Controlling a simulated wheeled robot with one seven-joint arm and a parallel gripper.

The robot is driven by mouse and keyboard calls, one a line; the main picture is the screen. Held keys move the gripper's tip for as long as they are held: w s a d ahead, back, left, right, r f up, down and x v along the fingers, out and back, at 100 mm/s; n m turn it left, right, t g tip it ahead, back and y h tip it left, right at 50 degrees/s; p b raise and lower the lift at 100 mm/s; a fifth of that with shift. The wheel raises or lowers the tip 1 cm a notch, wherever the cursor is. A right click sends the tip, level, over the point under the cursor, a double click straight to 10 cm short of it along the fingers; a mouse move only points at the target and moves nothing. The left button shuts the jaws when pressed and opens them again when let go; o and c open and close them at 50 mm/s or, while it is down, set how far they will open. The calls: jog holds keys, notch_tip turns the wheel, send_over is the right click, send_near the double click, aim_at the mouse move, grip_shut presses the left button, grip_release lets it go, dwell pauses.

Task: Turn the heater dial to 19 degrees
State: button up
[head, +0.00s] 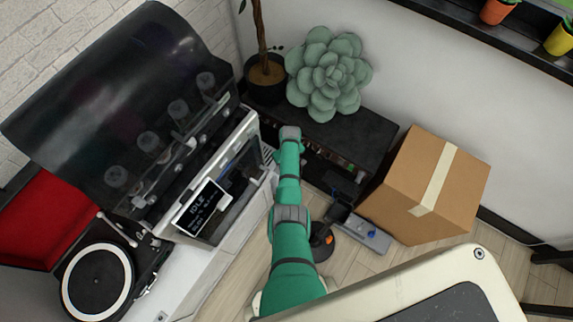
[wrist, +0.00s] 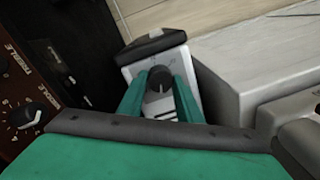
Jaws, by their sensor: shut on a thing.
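The heater dial (wrist: 160,79) is a round black knob on a small pale panel (wrist: 136,72) in the upper middle of the wrist view. My gripper (wrist: 160,86) has its two green fingers on either side of the knob and is shut on it. A light pointer mark shows on the knob, but the numbers around it are too small to read. In the head view my green arm reaches up the middle, and the dial and my fingertips cannot be made out there.
Left of the heater in the wrist view is a brown panel with a knob (wrist: 22,116) and lettering. A pale box-like surface (wrist: 245,70) stands close on the right. In the head view, a black shelf (head: 365,128) bears a succulent (head: 328,75), beside a cardboard box (head: 420,175).

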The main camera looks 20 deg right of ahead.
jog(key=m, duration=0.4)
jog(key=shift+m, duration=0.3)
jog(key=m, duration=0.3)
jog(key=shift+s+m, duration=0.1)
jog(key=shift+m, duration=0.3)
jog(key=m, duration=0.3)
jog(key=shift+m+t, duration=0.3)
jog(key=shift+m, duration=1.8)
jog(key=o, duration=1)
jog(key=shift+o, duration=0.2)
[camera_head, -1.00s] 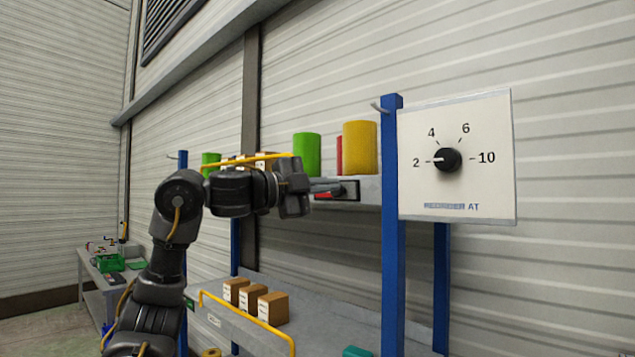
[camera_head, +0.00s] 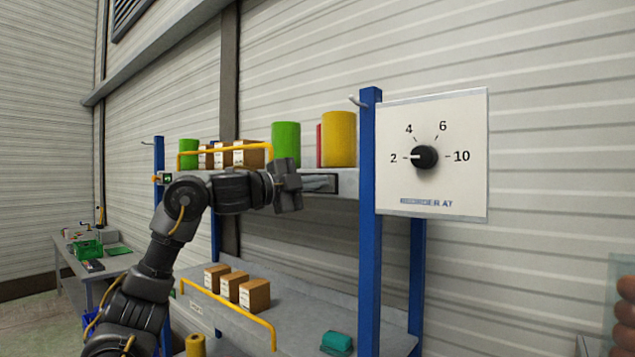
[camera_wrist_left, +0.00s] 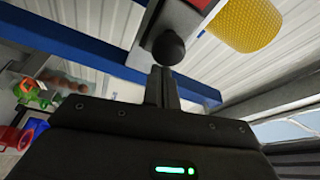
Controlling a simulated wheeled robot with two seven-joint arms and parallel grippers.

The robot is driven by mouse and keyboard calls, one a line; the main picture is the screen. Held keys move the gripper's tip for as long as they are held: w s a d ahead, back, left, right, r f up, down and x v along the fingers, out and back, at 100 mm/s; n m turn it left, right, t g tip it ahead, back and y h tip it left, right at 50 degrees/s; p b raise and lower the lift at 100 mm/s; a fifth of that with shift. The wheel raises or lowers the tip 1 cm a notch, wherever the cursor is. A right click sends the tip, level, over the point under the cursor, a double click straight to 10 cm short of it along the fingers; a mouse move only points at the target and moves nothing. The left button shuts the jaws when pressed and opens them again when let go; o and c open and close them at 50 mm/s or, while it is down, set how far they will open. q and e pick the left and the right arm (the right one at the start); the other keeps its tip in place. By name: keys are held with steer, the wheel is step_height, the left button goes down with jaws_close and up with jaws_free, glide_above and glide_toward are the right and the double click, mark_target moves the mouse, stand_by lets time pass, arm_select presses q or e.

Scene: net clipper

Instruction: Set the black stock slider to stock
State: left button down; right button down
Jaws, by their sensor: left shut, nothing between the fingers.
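A small dark-framed panel (camera_head: 320,183) sits on the front edge of the upper shelf, just right of my left gripper (camera_head: 288,186). The slider is too small to make out in the head view, and its setting cannot be read. In the left wrist view a round black knob (camera_wrist_left: 168,47) stands on a pale plate, just beyond the fingertips of my left gripper (camera_wrist_left: 162,72). The fingers are together and empty. I cannot tell whether they touch the knob. My right gripper is not in view.
A white board (camera_head: 440,185) with a black dial (camera_head: 425,157) pointing at 2 hangs right of the blue post (camera_head: 370,240). A green cylinder (camera_head: 286,144) and a yellow cylinder (camera_head: 339,139) stand above the panel. Several brown boxes (camera_head: 254,295) sit on the lower shelf.

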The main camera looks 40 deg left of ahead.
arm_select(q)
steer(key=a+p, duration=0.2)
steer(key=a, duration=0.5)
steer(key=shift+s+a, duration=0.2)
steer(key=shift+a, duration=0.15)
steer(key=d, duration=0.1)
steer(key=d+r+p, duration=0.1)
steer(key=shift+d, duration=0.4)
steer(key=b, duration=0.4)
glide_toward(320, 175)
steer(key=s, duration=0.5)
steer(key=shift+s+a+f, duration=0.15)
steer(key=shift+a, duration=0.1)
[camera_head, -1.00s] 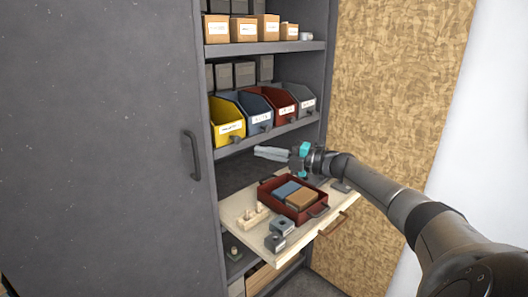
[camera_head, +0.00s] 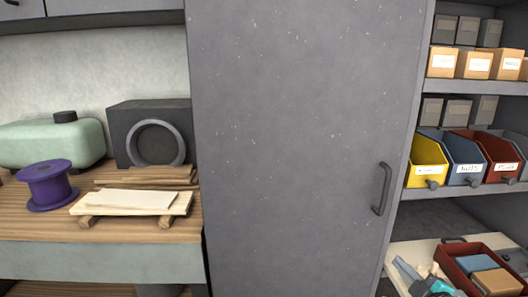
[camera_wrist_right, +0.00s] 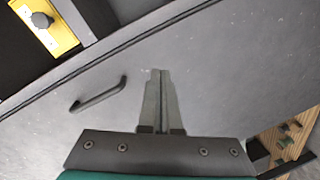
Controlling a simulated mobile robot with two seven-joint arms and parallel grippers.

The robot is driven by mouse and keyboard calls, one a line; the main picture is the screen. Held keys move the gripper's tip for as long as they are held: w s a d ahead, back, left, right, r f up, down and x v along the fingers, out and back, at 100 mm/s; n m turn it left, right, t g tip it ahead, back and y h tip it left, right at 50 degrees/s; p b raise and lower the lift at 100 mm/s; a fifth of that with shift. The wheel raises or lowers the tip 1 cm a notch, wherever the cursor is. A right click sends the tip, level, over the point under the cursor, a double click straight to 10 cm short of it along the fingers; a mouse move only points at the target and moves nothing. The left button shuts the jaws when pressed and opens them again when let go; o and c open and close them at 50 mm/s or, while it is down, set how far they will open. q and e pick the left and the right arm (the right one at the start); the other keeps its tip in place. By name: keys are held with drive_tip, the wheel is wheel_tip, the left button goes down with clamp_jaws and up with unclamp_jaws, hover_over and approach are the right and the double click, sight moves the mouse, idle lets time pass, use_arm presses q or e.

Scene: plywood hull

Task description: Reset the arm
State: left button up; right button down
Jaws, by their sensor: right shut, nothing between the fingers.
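My right gripper (camera_head: 402,266) shows at the bottom right of the head view, left of the red tray, with its grey fingers pointing up and left and a bit of teal body behind them. In the right wrist view its two fingers (camera_wrist_right: 160,75) lie together, shut and empty, in front of the grey cabinet door (camera_wrist_right: 210,60). The rest of the right arm is outside the head view. My left gripper is in neither view.
The grey door (camera_head: 300,130) with its dark handle (camera_head: 382,190) stands left of the gripper. The red tray (camera_head: 452,262) holds blue and brown boxes. Bins, including a yellow one (camera_head: 425,160), line the shelf above. A workbench (camera_head: 30,218) carries a purple spool (camera_head: 48,187).

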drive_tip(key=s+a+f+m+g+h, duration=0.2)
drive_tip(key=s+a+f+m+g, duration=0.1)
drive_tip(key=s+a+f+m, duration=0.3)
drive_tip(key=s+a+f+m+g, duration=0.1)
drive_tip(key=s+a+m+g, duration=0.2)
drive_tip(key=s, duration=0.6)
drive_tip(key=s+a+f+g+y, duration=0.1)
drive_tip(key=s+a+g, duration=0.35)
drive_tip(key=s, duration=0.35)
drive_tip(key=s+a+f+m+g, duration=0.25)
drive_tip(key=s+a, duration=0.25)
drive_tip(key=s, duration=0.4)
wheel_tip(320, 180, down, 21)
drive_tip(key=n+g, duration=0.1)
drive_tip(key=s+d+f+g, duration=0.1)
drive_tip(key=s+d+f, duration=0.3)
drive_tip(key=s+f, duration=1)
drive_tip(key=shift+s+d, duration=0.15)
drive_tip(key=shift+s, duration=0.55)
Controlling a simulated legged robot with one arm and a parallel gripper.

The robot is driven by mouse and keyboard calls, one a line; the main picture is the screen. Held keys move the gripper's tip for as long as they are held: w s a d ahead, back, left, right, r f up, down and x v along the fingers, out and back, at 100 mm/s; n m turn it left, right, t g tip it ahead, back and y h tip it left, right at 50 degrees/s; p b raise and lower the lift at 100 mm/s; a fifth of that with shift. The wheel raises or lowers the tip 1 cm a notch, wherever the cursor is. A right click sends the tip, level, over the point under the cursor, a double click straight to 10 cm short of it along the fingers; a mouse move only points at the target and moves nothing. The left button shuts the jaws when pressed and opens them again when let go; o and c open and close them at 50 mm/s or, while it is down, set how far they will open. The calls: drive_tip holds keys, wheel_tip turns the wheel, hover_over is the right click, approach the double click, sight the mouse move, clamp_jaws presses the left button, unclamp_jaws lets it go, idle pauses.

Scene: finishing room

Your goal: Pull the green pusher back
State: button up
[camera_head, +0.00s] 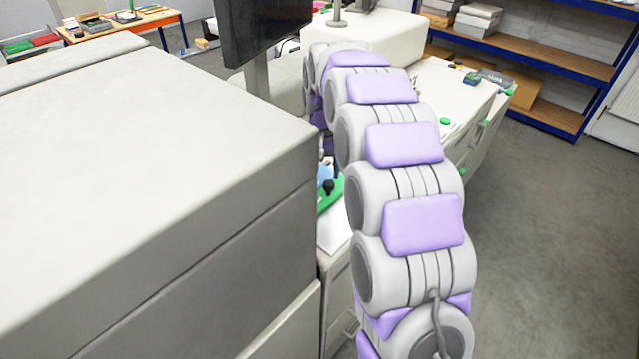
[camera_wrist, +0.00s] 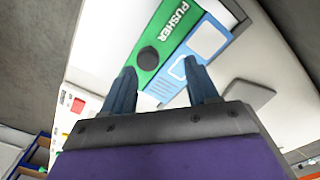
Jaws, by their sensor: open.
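The green pusher (camera_wrist: 165,43) shows in the wrist view as a green plate with white PUSHER lettering and a round black knob (camera_wrist: 148,58). A blue-and-white label plate (camera_wrist: 207,40) lies right beside it. My gripper (camera_wrist: 158,85) is open, its two blue fingers apart and empty between them. In the picture the knob lies just past the fingertips, nearer the left finger; I cannot tell the gap in depth. In the head view the green pusher (camera_head: 330,194) shows partly, with a dark knob, left of my arm. My arm hides the gripper there.
A large grey machine housing (camera_head: 150,180) fills the left, close to my arm. A monitor (camera_head: 262,28) stands behind it. A white counter (camera_head: 460,100) with small green parts lies right of my arm. Blue-framed shelves (camera_head: 530,50) stand at the back right. The floor at right is clear.

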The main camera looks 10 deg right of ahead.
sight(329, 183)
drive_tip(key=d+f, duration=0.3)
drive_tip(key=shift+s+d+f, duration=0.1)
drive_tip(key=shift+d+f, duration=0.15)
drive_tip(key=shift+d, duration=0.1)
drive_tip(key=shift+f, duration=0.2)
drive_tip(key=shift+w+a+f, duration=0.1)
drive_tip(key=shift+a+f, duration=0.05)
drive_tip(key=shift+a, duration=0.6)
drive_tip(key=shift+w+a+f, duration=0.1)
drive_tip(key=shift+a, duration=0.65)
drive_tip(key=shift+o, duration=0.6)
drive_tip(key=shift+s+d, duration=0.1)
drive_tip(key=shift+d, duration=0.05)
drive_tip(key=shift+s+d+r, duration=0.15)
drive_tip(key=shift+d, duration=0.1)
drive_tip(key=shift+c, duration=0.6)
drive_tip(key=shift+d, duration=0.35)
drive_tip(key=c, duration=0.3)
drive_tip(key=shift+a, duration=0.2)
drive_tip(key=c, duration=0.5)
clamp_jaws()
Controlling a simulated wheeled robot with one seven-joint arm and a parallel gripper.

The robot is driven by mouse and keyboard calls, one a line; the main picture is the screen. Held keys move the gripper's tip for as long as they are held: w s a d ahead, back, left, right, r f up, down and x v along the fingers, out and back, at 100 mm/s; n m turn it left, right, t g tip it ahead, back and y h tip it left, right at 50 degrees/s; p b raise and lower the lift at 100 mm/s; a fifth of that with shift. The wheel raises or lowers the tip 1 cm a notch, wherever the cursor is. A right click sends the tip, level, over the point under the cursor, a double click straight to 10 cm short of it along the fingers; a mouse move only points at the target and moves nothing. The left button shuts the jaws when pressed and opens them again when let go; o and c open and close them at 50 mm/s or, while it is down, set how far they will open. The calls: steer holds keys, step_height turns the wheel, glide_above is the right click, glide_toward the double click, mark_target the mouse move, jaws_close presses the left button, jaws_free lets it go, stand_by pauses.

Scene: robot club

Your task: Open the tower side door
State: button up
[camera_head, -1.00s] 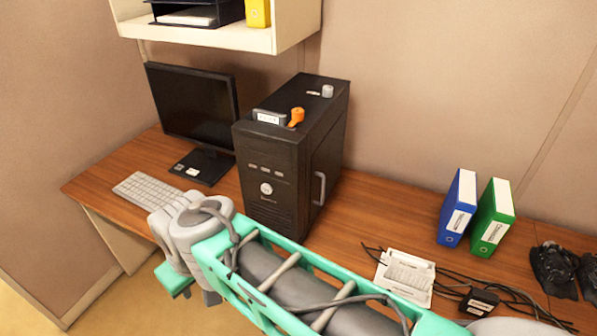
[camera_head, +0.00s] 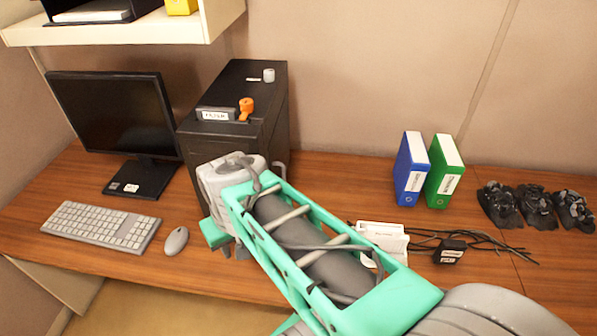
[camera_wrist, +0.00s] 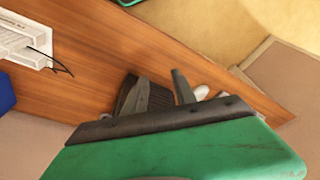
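The black computer tower (camera_head: 193,150) stands upright on the desk in the head view. Its side door (camera_head: 272,135) is the right-hand panel and looks closed; my arm covers its lower part and most of its handle. An orange knob or latch (camera_head: 246,108) sits on the tower's top. My gripper (camera_wrist: 161,80) shows in the wrist view with its two fingers apart and nothing visible between them. A dark ribbed part of the tower (camera_wrist: 128,92) shows beside and behind the left finger. Contact cannot be told.
A monitor (camera_head: 108,115), keyboard (camera_head: 100,226) and mouse (camera_head: 176,241) are left of the tower. A shelf (camera_head: 130,30) overhangs the upper left.

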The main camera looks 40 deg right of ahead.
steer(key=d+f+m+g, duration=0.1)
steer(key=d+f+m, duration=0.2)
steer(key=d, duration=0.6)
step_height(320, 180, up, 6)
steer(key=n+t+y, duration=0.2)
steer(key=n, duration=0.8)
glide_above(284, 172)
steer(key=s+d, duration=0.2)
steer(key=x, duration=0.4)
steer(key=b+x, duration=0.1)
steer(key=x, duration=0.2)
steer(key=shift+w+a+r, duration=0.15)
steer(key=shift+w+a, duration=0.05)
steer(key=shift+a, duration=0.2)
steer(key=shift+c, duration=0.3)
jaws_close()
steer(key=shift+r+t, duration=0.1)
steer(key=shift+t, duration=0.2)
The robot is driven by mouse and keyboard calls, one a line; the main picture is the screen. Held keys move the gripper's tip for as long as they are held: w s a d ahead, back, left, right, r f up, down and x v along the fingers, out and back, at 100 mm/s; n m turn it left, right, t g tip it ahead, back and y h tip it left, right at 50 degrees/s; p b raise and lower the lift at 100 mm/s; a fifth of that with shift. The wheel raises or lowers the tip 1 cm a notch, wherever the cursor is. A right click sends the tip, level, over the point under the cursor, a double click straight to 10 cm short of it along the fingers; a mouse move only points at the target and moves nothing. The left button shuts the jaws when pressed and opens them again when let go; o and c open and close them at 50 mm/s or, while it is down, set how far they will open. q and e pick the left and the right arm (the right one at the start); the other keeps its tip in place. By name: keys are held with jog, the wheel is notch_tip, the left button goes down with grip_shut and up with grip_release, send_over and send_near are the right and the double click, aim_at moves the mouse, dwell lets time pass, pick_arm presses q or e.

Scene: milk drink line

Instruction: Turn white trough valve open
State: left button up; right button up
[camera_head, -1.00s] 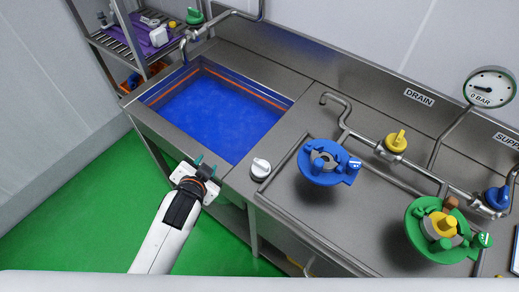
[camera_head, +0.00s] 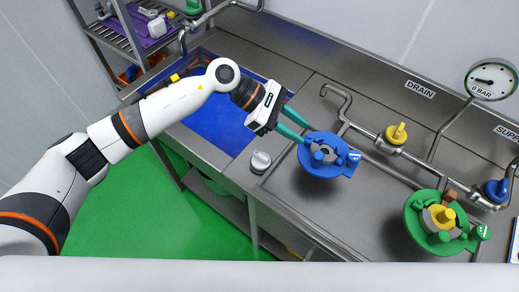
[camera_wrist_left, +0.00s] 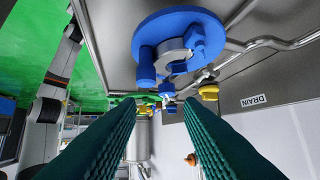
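The white knob (camera_head: 261,161) sits on the steel counter near its front edge, just right of the blue-filled trough (camera_head: 218,128). I take it to be the white trough valve; no other white valve shows. My left gripper (camera_head: 304,132) is open and empty, with its teal fingers spread, above and to the right of the knob. Its fingertips point at the blue round fitting (camera_head: 316,168); whether they touch it I cannot tell. In the left wrist view the blue fitting (camera_wrist_left: 206,27) lies beyond the two spread fingers. My right gripper is not in view.
A green round fitting (camera_head: 413,227) with a yellow centre stands at the right. A yellow valve (camera_head: 397,134) and a blue valve (camera_head: 497,190) sit on the back pipes, near a gauge (camera_head: 492,79). A shelf (camera_head: 119,42) stands at the back left.

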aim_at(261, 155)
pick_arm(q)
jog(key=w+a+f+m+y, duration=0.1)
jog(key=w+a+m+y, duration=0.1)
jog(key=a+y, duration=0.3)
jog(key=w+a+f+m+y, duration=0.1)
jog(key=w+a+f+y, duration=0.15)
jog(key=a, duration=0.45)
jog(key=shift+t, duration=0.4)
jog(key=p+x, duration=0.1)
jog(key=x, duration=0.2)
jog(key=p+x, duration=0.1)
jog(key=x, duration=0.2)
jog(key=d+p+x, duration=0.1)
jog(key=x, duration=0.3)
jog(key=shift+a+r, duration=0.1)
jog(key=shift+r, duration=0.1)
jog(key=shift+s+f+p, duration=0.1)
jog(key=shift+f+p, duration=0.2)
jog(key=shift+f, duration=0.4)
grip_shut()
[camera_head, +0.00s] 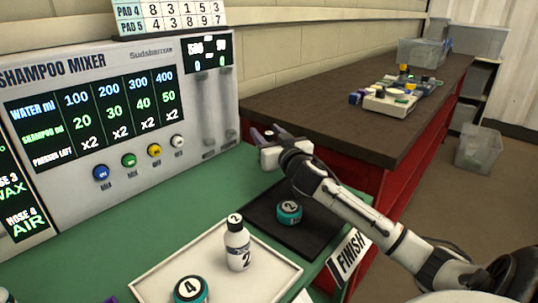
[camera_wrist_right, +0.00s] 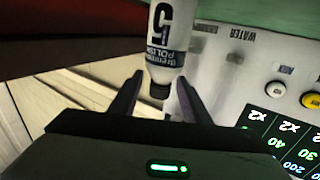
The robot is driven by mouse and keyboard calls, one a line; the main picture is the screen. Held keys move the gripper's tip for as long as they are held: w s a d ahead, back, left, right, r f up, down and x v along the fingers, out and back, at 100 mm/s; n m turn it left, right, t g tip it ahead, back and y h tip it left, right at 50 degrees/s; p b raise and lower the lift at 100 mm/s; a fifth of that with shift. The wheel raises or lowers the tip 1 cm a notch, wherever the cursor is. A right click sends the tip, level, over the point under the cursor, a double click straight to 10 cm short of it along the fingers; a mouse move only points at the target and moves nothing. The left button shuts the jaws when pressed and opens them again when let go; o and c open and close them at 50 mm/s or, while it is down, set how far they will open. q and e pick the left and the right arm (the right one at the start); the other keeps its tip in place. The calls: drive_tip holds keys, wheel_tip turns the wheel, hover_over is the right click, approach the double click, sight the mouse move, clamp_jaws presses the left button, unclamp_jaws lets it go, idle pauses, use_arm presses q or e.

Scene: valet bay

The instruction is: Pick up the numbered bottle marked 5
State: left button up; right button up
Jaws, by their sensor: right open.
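In the head view my right gripper (camera_head: 268,136) is near the mixer's right end, above the back of the counter; the bottle's label cannot be read there. A white bottle marked 2 (camera_head: 238,247) stands on the white tray (camera_head: 160,270). My left gripper is not in view.
A teal-rimmed round item marked 2 (camera_head: 289,213) sits on a black mat (camera_head: 262,222). Another marked 4 (camera_head: 190,289) is on the tray. The shampoo mixer (camera_head: 120,120) stands behind. A FINISH sign (camera_head: 348,254) is at the counter's edge. A brown-topped bench (camera_head: 330,110) holds several items.

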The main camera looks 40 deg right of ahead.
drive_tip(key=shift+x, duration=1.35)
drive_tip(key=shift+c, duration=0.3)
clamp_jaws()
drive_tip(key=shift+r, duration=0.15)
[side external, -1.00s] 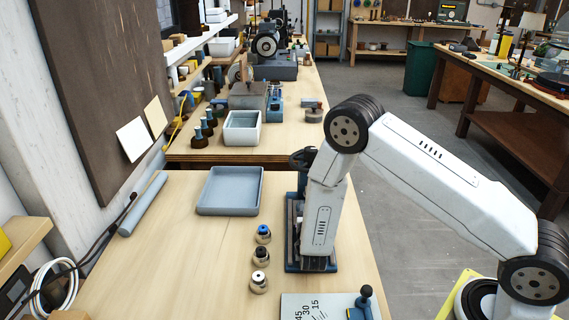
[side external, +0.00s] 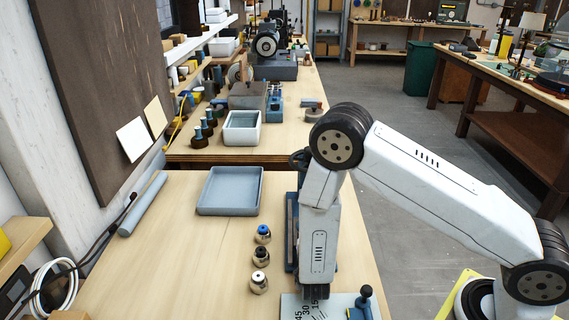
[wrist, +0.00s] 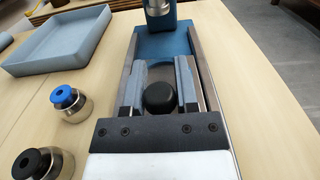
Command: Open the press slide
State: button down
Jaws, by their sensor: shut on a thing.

= = = = = = =

* _Your goal_: Display every line of the listing that contains the string "simulated".

* _Problem solution_:
Controlling a simulated wheeled robot with one seven-joint arm and a parallel gripper.
Controlling a simulated wheeled robot with two seven-joint arms and parallel grippers.
Controlling a simulated mobile robot with two seven-joint arms and parallel grippers.
Controlling a simulated legged robot with one arm and a parallel gripper.
Controlling a simulated wheeled robot with one seven-joint arm and a parallel gripper.

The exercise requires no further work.